Por estes dias, o mundo assiste com respeito e até espanto, às cerimónias fúnebres da Rainha Isabel II. Como monarca, ela chefiou não apenas o Reino Unido, mas, ao longo do seu reinado, 32 Estados independentes, 14 dos quais à data da sua morte. Liderou ainda a Commonwealth, uma comunidade de 53 países de inspiração britânica, a Casa Real de Windsor, a Igreja de Inglaterra, e as Forças Armadas do Reino Unido. O seu reinado, sem nunca ter sido eleita, por direito recebido de forma hereditária, durou 70 anos. De todo o mundo surgem manifestações de apreço pelo seu papel e peso na História – as mais impressionantes do próprio Reino Unido, onde pessoas de todas as idades, origens sociais e crenças esperaram horas a fio (em alguns casos, mais de 24 horas), para poderem velar por breves instantes o seu corpo em câmara ardente –, mas também críticas, sobretudo dirigidas, não tanto à pessoa da rainha Isabel II, mas da instituição que representa – a Monarquia – por ela não ser “democrática”.

A Monarquia não é seguramente “democrática”, mas não deixa de ser compatível com o que consideramos hoje ser um Estado de Direito moderno, como é o caso do Reino Unido, convivendo bem com outras instituições, elas próprias, democráticas. Até porque, não sendo fã de inerências monárquicas não posso também esquecer – e aqui recordo – que a palavra “democracia”, sendo usada com frequência como um lugar-comum, abarca toda uma série de conceitos que a transcendem. À democracia são imputadas com frequências funções (e virtudes) que correspondem ao exercício da liberdade ou à normal tutela daquilo que é um Estado de Direito, estando hoje profundamente em crise.

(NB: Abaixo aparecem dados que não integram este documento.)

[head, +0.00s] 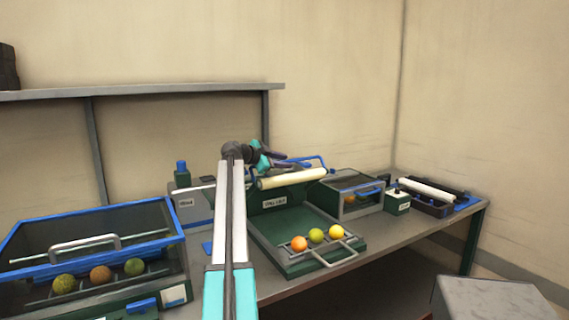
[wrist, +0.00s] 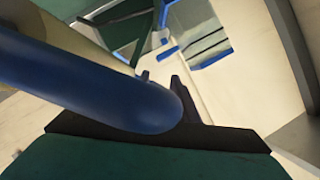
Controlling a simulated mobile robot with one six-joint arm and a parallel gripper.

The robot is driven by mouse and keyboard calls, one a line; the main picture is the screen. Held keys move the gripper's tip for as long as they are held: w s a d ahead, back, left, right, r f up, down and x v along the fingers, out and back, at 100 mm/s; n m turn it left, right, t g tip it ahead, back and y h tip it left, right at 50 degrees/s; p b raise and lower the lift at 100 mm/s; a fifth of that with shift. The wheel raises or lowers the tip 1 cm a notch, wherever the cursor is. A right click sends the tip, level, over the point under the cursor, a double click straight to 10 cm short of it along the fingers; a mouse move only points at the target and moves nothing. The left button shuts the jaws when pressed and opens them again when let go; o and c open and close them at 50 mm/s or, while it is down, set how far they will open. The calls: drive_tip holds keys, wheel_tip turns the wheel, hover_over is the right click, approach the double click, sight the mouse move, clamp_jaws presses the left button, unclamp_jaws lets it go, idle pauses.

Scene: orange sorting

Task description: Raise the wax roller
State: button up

Não é de agora, a confusão vem de longe, e não é inocente: há forças políticas, normalmente de esquerda, que tentam imputar à democracia a ideia de que ela só se realiza quando prossegue um determinado programa político específico. Para este núcleo de pessoas, a democracia só se concretiza na eleição daqueles que perseguem e defendem certas e determinadas políticas, devendo haver “resistência” quando a vontade popular se encaminha para outro tipo de escolhas, as quais, sendo expressão do voto ou do sentir popular, passarão a “não ser democráticas”. Neste quadro de pensamento, democracia e liberdade são habitualmente apresentadas como faces de uma mesma moeda. E se me parece consensual que sem democracia não existe liberdade, há muito que defendo que no jogo de forças entre ambos os conceitos o papel da democracia tem sido excessivamente valorizado. A democracia em si não tem o valor social que por vezes muitos lhe atribuem: ela é apenas uma forma de governo das sociedades, que se impôs pelos seus méritos na generalidade dos países desenvolvidos, mas assiste apenas na afirmação da soberania popular como princípio fundamental, não sendo, contudo, condição suficiente para a realização da pessoa na comunidade: tal só ocorre quando se defendem as liberdades.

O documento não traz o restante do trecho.